Each sin corresponds to a city (pride, Memphis; anger, L.A.; lust, Boston, etc.) and musically to a popular dance a la tango, foxtrot, or waltz. Weill’s music is expressive and bustling, much like Hollywood film scores at the time, but overall remains a backdrop to the tug-of-war between the two sides of Anna’s personality.

The 1930s had their own set of issues with gluttony and lust, for example, and at times Brecht’s sense of irony seems a little muddled to a modern audience. (I thought so, anyway.) But other times it’s perfectly in sync, like when Large spontaneously updates the nefarious deeds of one “Mr. Big” to Harvey Weinstein. Throughout the performance, the role of Anna fits her exaggerated facial expressions and droll delivery like her black floor-length gown and matching thigh-high boots; sometimes she says as much with her eyes as her lips.

The dynamic singer, who has parlayed a runner-up spot on the mid-2000s CBS reality show “Rock Star: Supernova” into a successful gig as an all-around latter-day chanteuse, refrained from unveiling her full vocal might until Anna’s climactic reconciliation with her family, fulfilling that old showbiz adage to always leave ’em wanting more. After the final curtain, her animated stage exits and re-entrances offered yet another hint that Large could well be keeping her talents on a rather short leash here.

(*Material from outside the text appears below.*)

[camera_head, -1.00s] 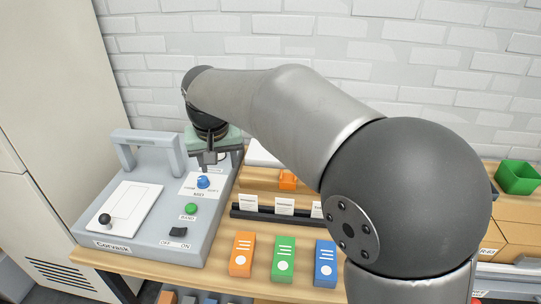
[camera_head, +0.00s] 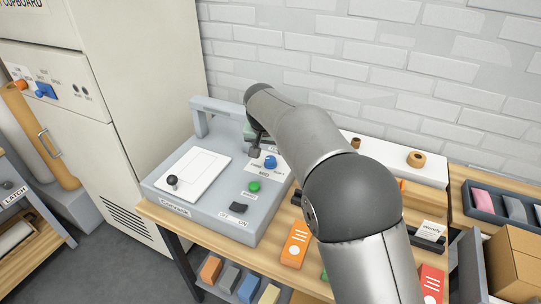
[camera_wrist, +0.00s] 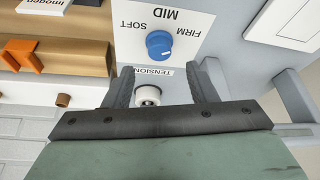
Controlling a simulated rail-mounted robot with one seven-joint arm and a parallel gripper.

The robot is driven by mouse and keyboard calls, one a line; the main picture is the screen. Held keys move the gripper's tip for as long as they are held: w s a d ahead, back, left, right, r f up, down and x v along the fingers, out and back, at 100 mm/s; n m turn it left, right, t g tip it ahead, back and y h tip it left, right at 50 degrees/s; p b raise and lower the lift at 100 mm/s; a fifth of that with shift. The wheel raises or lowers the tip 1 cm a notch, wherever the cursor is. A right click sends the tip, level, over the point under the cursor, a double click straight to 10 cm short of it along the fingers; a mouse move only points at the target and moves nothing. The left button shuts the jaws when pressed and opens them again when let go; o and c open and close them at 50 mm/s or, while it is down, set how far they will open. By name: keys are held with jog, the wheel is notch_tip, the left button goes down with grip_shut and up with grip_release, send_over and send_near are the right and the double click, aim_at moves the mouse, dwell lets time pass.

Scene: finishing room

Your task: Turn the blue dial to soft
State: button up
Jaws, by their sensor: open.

Before intermission, Tovey — whose conducting style nearly belongs to one of the martial arts — led the orchestra through “Le poem de l’extase (The Poem of Ecstasy),” Alexander Scriabin’s 22-minute symphonic exploration of pure sensory pleasure. Dense and immersive, his extended search for a “mystic chord” teases listeners for some time through a series of swells and fades — at times the trumpets seemed to be scouting the way forward for the rest of the ensemble — before finally arriving at a resounding payoff of bells, percussion and orchestral unity.